Twin Peaks, à l'époque, c'était un pied de nez monumental fait à l'univers de la télé et des sitcoms, une série qui a retourné comme des crêpes les spectateurs, qui nous a tous pris à revers. Ne pas répondre aux attentes, c'est le mode opératoire de Twin Peaks par excellence.
Car immanquablement, Twin Peaks trompe les attentes pour offrir autre chose, quelque chose de plus grand, de plus étrange, de plus pur.


Le long métrage Fire Walk With Me fonctionnait déjà ainsi, offrant une vision complémentaire et contradictoire de l'univers de Twin Peaks, a dream within a dream.
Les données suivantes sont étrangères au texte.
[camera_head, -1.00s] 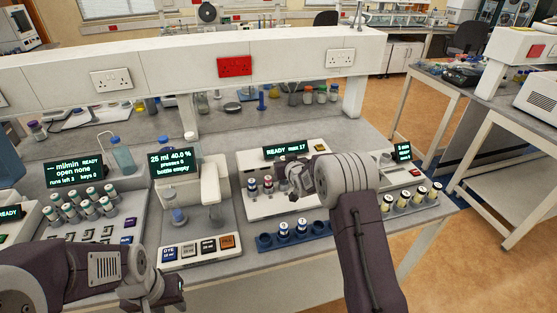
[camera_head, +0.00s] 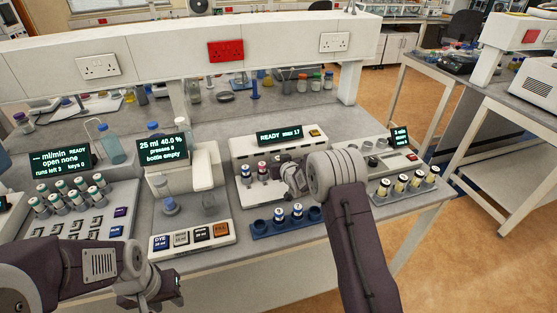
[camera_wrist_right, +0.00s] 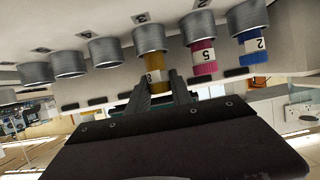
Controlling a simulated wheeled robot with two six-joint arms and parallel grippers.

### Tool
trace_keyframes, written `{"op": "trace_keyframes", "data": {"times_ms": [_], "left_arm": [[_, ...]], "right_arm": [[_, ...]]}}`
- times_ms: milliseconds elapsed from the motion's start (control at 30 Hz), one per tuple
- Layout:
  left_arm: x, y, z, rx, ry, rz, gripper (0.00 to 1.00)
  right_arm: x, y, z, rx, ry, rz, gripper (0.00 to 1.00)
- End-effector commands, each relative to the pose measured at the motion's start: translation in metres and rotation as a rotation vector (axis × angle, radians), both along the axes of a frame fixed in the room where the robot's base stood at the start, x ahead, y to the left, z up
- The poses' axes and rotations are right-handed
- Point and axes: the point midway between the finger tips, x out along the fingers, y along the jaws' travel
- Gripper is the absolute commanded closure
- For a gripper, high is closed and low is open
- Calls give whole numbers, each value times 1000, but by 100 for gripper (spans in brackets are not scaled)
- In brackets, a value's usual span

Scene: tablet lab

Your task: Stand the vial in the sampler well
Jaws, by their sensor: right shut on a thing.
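The sampler (camera_head: 236,150) is a white unit with a READY display and a row of metal wells. My right gripper (camera_head: 291,181) is at this row. In the right wrist view, which is upside down, my right gripper (camera_wrist_right: 157,90) is shut on a yellow-banded vial (camera_wrist_right: 155,75). The vial lines up with a metal well (camera_wrist_right: 150,37), its lower end at or inside the mouth; I cannot tell how deep. A pink vial (camera_wrist_right: 204,58) and a blue vial (camera_wrist_right: 252,50) stand in neighbouring wells. My left gripper (camera_head: 152,290) is low at the left, away from the sampler; its fingers are unclear.
A blue rack (camera_head: 262,230) with two vials stands in front of the sampler. A dispenser (camera_head: 205,235) with coloured keys is to the left, beside a unit holding several vials (camera_head: 70,195). Several yellow-banded vials (camera_head: 400,185) stand at the right. Other wells (camera_wrist_right: 70,64) are empty.

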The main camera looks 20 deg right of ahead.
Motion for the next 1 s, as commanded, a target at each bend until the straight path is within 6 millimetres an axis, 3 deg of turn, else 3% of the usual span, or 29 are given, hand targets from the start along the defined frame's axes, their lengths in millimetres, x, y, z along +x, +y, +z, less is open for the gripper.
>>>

La disparition envahissante de Laura Palmer déterminait Twin Peaks, tant la série que la ville, sorte de Big Bang poétique générant un microcosme centré autour d'un vide que rien ne pourra combler, la ville, d'une disparition l'autre, s'effaçait à son tour dans le long métrage, l'Eden avant la Chute, univers-miroir de ce qui aurait été, aurait pu être.


Car si l'absence pesante de Laura Palmer détermine la ville dans la série, sa présence dans le long métrage l'occulte complètement, la remplace, porteuse en puissance de l'esprit entier de ce que deviendra Twin Peaks, ses parts d'ombre, son âme, au point que la bourgade offerte au spectateur dans le film s'avère étrangement générique en comparaison. Lynch ira jusqu'à abandonner délibérément la quasi intégralité des scènes convoquant les acteurs de la série, un coup d'audace qui aura valu à Lynch des critiques acerbes, voire acroites (...), de la part de fans frustrés qui sont passés à coté du film, attendant de Lynch qu'il fasse du Twin Peaks, du fan service, là où Lynch avait choisi de consommer une rupture pour mieux en magnifier les liens.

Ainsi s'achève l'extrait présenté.